Stephen Wyatt, research and innovation Director at ORE Catapult, said: “Our projection is based on research taking place in the UK right now – and importantly gaining traction across the world as exciting new approaches to generating clean, abundant energy from offshore wind start to emerge.

The ORE Catapult’s predictions

2020-2030

 

ORE Catapult predicts that by 2030, floating wind farms will become the norm, with significantly larger turbines generating over 15MW of energy, compared to the 7MW drivetrains today. Blades themselves will be larger, but novel materials will reduce the cost of the repairs and maintenance. ACT Blade, in Edinburgh, is leading in this field, using techniques borrowed from creating ultra-efficient sails from racing yachts to engineer textile blades.

 

Drones and AI-driven monitoring systems will be commonplace, with Glasgow-based Wideblue’s internal blade inspection system, autonomous drones from Perceptual Robotics, Bristol, and Darlington’s Modus Seabed Intervention’s Automated Underwater Vehicle (AUV) and docking station meaning basic sub-sea repairs and maintenance can be carried out without human intervention. Rovco’s AI-driven 3D vision-based underwater survey solution is another example, with the Bristol company saying their tech could potentially save hundreds of millions on offshore inspections every year.

 

Drones won’t be the only robots swarming over offshore turbines. Soon to be tested on real turbines at ORE Catapult’s testing facilities in Blyth, Bladebug is both the name of this London micro-SME and its innovative blade crawler. This robotic crawler could significantly reduce the cost and risk of blade maintenance activities – and can operate even when the wind is too strong for flying drones.

 

Storage solutions being developed in the UK, such as Statoil’s BatWind technology will end intermittency issues inherent with existing wind power technology and ensure every ounce of renewable energy harnessed from the wind is used.

 

2030-2040

 

By 2040, turbines will be accompanied with a new type of technology. There will be extensive roll out of a floating kite power generator, such as that being developed by KPS (Kite Power Systems Ltd) in Glasgow, which uses a wing as a kite to harness power in a wider swept area than turbines can. Because the kites are lightweight, the systems use less material than conventional wind technology so produce energy at a lower cost.

 

“KPS is currently developing a 500kW product that will be on the market in the early 2020s,” says Simon Heyes, chief exectuive at KPS.  “Our vision has always been that this technology will have a significant impact on global deepwater wind at utility scale”. 

 

Turbines will take on a new look, with designs moving from the single-rotor designs we see today to arrays of multiple rotors on a single structure, drastically reducing installation and maintenance costs – as well as generating up to 20MW using small 500kW turbines.

 

And those turbines will even benefit from even cheaper generators. Expensive rare-earth magnets will be replaced by cheap, abundantly available ferrite magnets thanks to an innovative generator developed by Essex’s GreenSpur Renewables. 

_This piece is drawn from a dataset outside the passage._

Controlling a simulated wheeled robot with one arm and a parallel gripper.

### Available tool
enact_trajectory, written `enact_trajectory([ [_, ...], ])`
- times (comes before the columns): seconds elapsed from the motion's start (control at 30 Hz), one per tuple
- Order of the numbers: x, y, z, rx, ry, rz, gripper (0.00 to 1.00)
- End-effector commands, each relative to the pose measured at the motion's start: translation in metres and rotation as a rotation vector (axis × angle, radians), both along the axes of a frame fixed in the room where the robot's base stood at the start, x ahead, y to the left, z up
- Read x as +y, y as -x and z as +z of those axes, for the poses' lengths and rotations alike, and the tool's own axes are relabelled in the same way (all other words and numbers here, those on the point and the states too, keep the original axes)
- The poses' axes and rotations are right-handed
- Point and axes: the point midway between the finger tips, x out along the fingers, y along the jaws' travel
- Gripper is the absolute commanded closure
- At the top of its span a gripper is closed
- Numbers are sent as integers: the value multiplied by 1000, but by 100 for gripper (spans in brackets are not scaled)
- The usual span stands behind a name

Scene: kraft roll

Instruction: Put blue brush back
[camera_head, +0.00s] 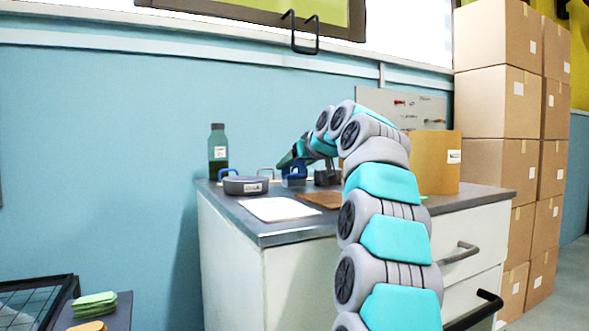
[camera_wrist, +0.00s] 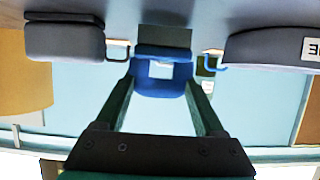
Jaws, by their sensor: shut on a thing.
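The blue brush (camera_wrist: 160,88) is between my gripper's two green fingers in the wrist view, with a dark grey block (camera_wrist: 165,38) at its counter side. In the head view the brush (camera_head: 293,181) is small and partly hidden by my arm, low over or on the counter near the wall. My gripper (camera_wrist: 163,80) is shut on it. A blue hook-like piece (camera_wrist: 213,64) and a dark hook-like piece (camera_wrist: 118,52) flank the brush in the wrist view, apart from it. Whether the brush touches the counter is not clear.
A grey labelled tin (camera_head: 245,186), a green bottle (camera_head: 217,152) and a white sheet (camera_head: 270,209) are on the counter (camera_head: 270,236) left of my gripper. A tan cylinder (camera_head: 440,160) stands to the right. Stacked cartons (camera_head: 500,100) rise beyond the counter's right end.

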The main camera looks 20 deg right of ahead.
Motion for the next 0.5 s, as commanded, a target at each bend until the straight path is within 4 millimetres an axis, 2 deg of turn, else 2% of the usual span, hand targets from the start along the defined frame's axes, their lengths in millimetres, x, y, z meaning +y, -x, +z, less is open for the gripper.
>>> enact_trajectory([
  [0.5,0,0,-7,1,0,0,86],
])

Robotic inspections, meanwhile, will become entirely autonomous, with advanced Artificial Intelligence making basic maintenance and repair operations cheaper than ever and Rovco expect to be offering fully autonomous unmanned survey solutions.

 

2040-2050

 

Wind turbines will continue to grow in size, with 200m blades being the norm in single-rotor designs. Because of their size, these blades will use an entirely new construction method, with flexible blade structures used to reduce the likelihood of breakage. Secondary rotors could start to be used on the tip of blades – where because of their high speed they will generate even more power from every gust.

 

Vertical axis turbines, still in their infancy, will start to address the challenges current designs pose in weight, with larger traditional blades becoming less feasible on a tower structure. These vertical axis blades will have numerous other benefits, such as being able to generate power no matter which direction the wind is blowing in.

 

This technology will benefit from the MagLev technology currently used for metro trains in Japan. Used in tandem with vertical axis turbines, this will reduce the friction between the turbine and the blade to zero, allowing greater yield by allowing generation with even less wind.

 

The rise of the robots will continue with the introduction of the Mothership. These are fully autonomous boats that can transfer crew to turbines as well as more advanced robots and drones, acting both as a charging station and data-hub. These will allow for even more complex tasks and repairs to be carried out than ever before.